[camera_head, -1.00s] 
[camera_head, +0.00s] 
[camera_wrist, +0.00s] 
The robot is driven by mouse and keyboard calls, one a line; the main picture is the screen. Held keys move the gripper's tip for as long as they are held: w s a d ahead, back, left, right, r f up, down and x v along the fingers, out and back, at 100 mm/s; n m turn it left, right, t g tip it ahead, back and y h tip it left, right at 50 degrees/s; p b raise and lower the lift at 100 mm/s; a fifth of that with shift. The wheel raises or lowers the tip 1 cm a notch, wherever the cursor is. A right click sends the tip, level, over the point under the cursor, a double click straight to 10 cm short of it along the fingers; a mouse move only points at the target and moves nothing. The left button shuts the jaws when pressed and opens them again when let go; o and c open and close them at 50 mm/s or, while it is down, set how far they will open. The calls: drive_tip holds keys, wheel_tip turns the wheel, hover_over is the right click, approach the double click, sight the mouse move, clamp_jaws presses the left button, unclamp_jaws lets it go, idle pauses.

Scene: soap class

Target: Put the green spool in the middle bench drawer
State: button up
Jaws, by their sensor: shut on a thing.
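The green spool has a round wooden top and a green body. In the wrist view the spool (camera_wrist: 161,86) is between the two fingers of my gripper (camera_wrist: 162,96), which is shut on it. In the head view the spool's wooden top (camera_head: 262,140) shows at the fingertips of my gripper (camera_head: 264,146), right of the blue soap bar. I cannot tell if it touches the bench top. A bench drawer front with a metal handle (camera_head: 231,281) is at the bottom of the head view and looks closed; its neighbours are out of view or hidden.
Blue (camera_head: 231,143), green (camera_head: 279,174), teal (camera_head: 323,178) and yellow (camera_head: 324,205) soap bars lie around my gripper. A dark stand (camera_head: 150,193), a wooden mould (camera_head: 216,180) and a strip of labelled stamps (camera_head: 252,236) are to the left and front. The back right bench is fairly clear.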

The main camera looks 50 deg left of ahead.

---+---

What is required: From the material, report only how many lines include the word "button".

Task solution: 2